Extracted entries:
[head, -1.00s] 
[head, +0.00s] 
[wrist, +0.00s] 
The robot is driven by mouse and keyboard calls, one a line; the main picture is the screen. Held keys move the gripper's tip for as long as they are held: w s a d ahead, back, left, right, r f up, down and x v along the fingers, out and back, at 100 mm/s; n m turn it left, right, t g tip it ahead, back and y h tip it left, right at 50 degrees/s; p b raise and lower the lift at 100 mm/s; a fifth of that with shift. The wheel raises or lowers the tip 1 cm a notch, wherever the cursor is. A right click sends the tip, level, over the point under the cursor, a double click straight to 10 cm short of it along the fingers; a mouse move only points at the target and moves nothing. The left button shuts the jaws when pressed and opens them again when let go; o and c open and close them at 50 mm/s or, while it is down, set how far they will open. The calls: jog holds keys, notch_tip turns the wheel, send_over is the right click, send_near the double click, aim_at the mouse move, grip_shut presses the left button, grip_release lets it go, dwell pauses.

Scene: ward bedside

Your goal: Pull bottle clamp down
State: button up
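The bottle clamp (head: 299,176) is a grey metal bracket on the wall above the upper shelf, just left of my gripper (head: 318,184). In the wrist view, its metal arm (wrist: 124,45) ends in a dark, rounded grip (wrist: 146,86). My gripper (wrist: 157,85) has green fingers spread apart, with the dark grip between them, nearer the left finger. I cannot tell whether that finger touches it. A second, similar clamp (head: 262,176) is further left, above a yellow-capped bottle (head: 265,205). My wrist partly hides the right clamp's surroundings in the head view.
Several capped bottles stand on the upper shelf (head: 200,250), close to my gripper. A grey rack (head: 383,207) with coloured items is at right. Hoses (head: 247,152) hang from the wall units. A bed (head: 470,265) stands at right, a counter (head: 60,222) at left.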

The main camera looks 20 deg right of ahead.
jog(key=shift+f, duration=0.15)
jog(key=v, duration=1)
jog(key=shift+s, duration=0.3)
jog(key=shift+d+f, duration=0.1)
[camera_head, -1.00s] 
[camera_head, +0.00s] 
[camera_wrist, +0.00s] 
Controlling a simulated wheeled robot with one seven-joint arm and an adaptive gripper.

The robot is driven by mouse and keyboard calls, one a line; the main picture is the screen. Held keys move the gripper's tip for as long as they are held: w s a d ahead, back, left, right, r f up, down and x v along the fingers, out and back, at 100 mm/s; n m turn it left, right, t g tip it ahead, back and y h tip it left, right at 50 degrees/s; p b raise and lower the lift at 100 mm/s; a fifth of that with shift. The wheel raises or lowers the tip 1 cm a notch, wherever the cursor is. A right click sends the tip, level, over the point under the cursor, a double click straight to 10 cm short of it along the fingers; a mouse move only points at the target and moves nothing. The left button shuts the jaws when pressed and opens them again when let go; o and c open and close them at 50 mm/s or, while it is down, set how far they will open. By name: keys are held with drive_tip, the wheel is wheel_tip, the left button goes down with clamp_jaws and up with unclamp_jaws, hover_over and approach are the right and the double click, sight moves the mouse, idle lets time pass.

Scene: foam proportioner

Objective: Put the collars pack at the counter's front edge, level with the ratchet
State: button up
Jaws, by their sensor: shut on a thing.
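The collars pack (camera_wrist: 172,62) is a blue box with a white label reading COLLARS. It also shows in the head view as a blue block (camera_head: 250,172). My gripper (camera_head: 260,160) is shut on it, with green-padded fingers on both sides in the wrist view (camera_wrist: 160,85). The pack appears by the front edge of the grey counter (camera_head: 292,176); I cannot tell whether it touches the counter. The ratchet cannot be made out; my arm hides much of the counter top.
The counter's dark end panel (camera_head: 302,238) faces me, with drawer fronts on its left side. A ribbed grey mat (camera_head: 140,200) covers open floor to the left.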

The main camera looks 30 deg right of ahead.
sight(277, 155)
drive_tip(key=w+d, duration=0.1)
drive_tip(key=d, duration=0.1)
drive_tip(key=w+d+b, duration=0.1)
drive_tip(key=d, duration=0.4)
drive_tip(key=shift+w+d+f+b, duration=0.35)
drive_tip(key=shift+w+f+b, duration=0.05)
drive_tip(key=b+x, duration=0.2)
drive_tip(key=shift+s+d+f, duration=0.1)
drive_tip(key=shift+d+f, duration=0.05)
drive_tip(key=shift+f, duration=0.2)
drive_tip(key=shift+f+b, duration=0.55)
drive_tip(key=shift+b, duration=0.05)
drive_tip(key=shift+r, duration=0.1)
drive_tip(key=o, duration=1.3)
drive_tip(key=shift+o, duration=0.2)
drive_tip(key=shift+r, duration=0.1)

Exercise details:
Output the records above in their entirety, exactly.

Correct response:
[head, -1.00s] 
[head, +0.00s] 
[wrist, +0.00s] 
The robot is driven by mouse and keyboard calls, one a line; the main picture is the screen. Held keys move the gripper's tip for as long as they are held: w s a d ahead, back, left, right, r f up, down and x v along the fingers, out and back, at 100 mm/s; n m turn it left, right, t g tip it ahead, back and y h tip it left, right at 50 degrees/s; p b raise and lower the lift at 100 mm/s; a fifth of that with shift. The wheel raises or lowers the tip 1 cm a notch, wherever the cursor is. A right click sends the tip, level, over the point under the cursor, a double click straight to 10 cm short of it along the fingers; a mouse move only points at the target and moves nothing. The left button shuts the jaws when pressed and opens them again when let go; o and c open and close them at 50 mm/s or, while it is down, set how far they will open. The calls: jog holds keys, notch_tip turns the wheel, send_over is the right click, send_near the double click, aim_at the mouse move, grip_shut presses the left button, grip_release lets it go, dwell pauses.

Scene: ward bedside

Your goal: Pull bottle clamp down
State: button up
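The bottle clamp (head: 299,176) is a grey metal bracket on the wall above the upper shelf, just left of my gripper (head: 318,184). In the wrist view, its metal arm (wrist: 124,45) ends in a dark, rounded grip (wrist: 146,86). My gripper (wrist: 157,85) has green fingers spread apart, with the dark grip between them, nearer the left finger. I cannot tell whether that finger touches it. A second, similar clamp (head: 262,176) is further left, above a yellow-capped bottle (head: 265,205). My wrist partly hides the right clamp's surroundings in the head view.
Several capped bottles stand on the upper shelf (head: 200,250), close to my gripper. A grey rack (head: 383,207) with coloured items is at right. Hoses (head: 247,152) hang from the wall units. A bed (head: 470,265) stands at right, a counter (head: 60,222) at left.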

The main camera looks 20 deg right of ahead.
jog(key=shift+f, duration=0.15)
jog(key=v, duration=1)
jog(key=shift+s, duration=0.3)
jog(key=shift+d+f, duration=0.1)
[camera_head, -1.00s] 
[camera_head, +0.00s] 
[camera_wrist, +0.00s] 
Controlling a simulated wheeled robot with one seven-joint arm and an adaptive gripper.

The robot is driven by mouse and keyboard calls, one a line; the main picture is the screen. Held keys move the gripper's tip for as long as they are held: w s a d ahead, back, left, right, r f up, down and x v along the fingers, out and back, at 100 mm/s; n m turn it left, right, t g tip it ahead, back and y h tip it left, right at 50 degrees/s; p b raise and lower the lift at 100 mm/s; a fifth of that with shift. The wheel raises or lowers the tip 1 cm a notch, wherever the cursor is. A right click sends the tip, level, over the point under the cursor, a double click straight to 10 cm short of it along the fingers; a mouse move only points at the target and moves nothing. The left button shuts the jaws when pressed and opens them again when let go; o and c open and close them at 50 mm/s or, while it is down, set how far they will open. By name: keys are held with drive_tip, the wheel is wheel_tip, the left button goes down with clamp_jaws and up with unclamp_jaws, hover_over and approach are the right and the double click, sight moves the mouse, idle lets time pass.

Scene: foam proportioner

Objective: Put the collars pack at the counter's front edge, level with the ratchet
State: button up
Jaws, by their sensor: shut on a thing.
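The collars pack (camera_wrist: 172,62) is a blue box with a white label reading COLLARS. It also shows in the head view as a blue block (camera_head: 250,172). My gripper (camera_head: 260,160) is shut on it, with green-padded fingers on both sides in the wrist view (camera_wrist: 160,85). The pack appears by the front edge of the grey counter (camera_head: 292,176); I cannot tell whether it touches the counter. The ratchet cannot be made out; my arm hides much of the counter top.
The counter's dark end panel (camera_head: 302,238) faces me, with drawer fronts on its left side. A ribbed grey mat (camera_head: 140,200) covers open floor to the left.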

The main camera looks 30 deg right of ahead.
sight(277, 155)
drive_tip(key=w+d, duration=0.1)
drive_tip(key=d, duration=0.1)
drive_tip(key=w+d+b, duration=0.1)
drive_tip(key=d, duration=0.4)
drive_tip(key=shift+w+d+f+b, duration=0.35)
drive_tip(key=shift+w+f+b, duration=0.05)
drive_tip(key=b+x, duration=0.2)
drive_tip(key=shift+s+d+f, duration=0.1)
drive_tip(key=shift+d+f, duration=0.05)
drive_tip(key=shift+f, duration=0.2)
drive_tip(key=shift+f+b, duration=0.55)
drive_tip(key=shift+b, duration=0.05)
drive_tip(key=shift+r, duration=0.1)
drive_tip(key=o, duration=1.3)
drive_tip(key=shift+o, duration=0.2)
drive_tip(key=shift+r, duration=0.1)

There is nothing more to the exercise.